We expect 80% of new viewers globally from digital: Punit Goenka

Punit Goenka, managing director and chief executive officer, Zee Entertainment Enterprises.
Having completed 25 years, Zee Entertainment Enterprises is one of India’s largest networks in this space, with presence in 170-odd countries. It recently exited the broadcast business, expanded its music portfolio and says it is preparing for another phase of expansion, to three billion viewers globally. Punit Goenka, managing director and chief executive officer, to Urvi Malvania on growth plans over the next five years, for TV business expansion and non-TV vertical growth. Edited excerpts:

Where will the new viewers on Zee's network come from? 

We have 1.3 billion viewers globally, half outside India. The new viewers will come from multiple platforms rather than geographies. It is difficult for me to break down what contribution different geographies will have in any case but I can confidently say a large part of that (the new viewers), possibly more than 80 per cent, will come from digital.  Look at television growth. There is no question of that number (the TV viewers) going anywhere close to three billion (in India or abroad). So, we see a majority of the new viewers/consumers coming on the digital platform. 

Zee is the only broadcaster to have neither live content nor originals on existing video streaming platforms. Isn't it too late to bet so highly on digital?

I can give you an opportune answer and say we have been observing the market. The fact of the matter is that our initial rounds of the strategy (on digital) did not work. We went back to the drawing board and now have taken the learnings of all our peers in the industry for the Indian market.

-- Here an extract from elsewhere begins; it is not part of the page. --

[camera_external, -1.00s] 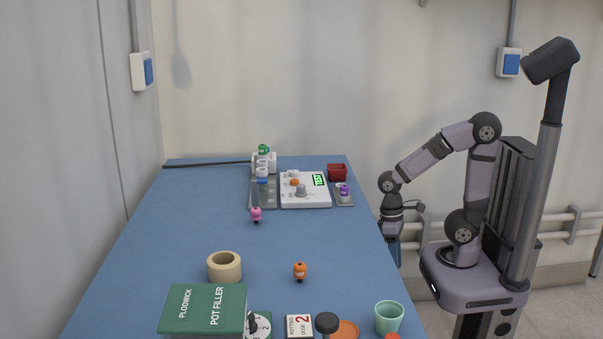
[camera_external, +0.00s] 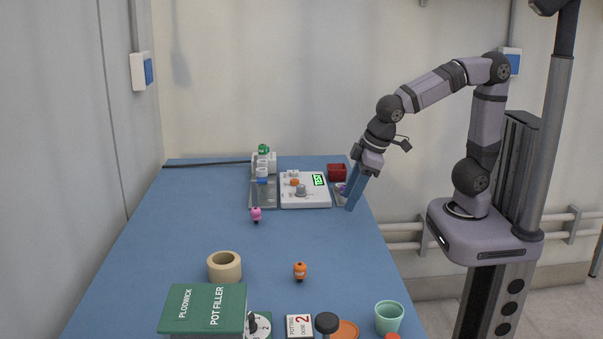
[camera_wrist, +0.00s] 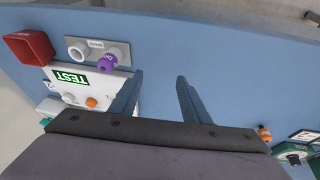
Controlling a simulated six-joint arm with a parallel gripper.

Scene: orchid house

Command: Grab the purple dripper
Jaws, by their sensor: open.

We’ve also learnt from the international majors as to how they’ve done it. We’ve factored all that into our launch plan (for our digital product, Z5). 

You recently launched Z5 Weyyak in the Middle East. Was that a test launch or a different digital product for that region?

It’s not a totally different entity. It’s part of the same company. It’s a different product, however, as each market has its own dynamic on what type of products it will accept. That’s where (the Middle East) it was easy to be done and, so, it was done earlier. The product for the rest of the world is much more complex because it spans business models that are advertising-driven and subscription video on demand and transactional video on demand. Given the complexities, it (the launch) will happen in a phased manner.

For India, what model will Z5 follow?

We’ll be launching Z5 in India a few weeks from now and shall reveal the details then.

Where do you see scope to expand your TV channel portfolio?

On television, we see two markets in India that we’ll work on in the coming financial year, Kerala and Punjab. Apart from these two, we’ll have genre expansions within the existing portfolio. I won’t be able to give timelines on this. 

Punjab has emerged as a strong and big market, which might not have been the case five years ago. If none of the majors invest in that market, it will not grow further. Punjab has seen the movie and music business grow over the past few years but there are no companies to buy movie rights for broadcast. For rights rates to appreciate, there has to be competition.  So, it makes sense for a company like Zee to take the lead. We’ve done it before in Odia and Bhojpuri through acquisitions of (the channels) Sarthak and BIG Ganga. 

I think a hybrid of a movie and music channel will be a good way to enter a market like Punjab. I don’t think that industry is ripe or mature enough to produce enough GEC (general entertainment channel) content yet. Until that local industry is mature enough to do so, it is not possible for anyone to launch a GEC in that market. 

Does that mean you’ll follow the acquisition route in these markets as well?

In Kerala, I don’t see any entity that I would like to look at (for acquisition). Punjab, I haven’t studied so well yet from an acquisition perspective. 

Zee Music Company is one of the newest music labels in the country. How did you adapt your strategy to the current situation of the music industry? 

We don’t make any physical assets; no CD’s or cassettes. Since the launch of the label, we’ve been focused on digital (distribution) and it’s worked very well for us. Our revenue streams and business model are focused on apps and platforms like YouTube. We don’t intend to get into producing physical assets in music because physicals' sales are dwindling anyway. Music has moved to digital. 

As I said, if there’s competition, prices will go up. We could not have achieved the number two position in three years without being competitive (while buying music rights). If that meant costs would go up for us, we took it in our stride. One has to break the circle somewhere. We expect to break even in the music business next year, which would be four years since the launch, and we’re very happy with that.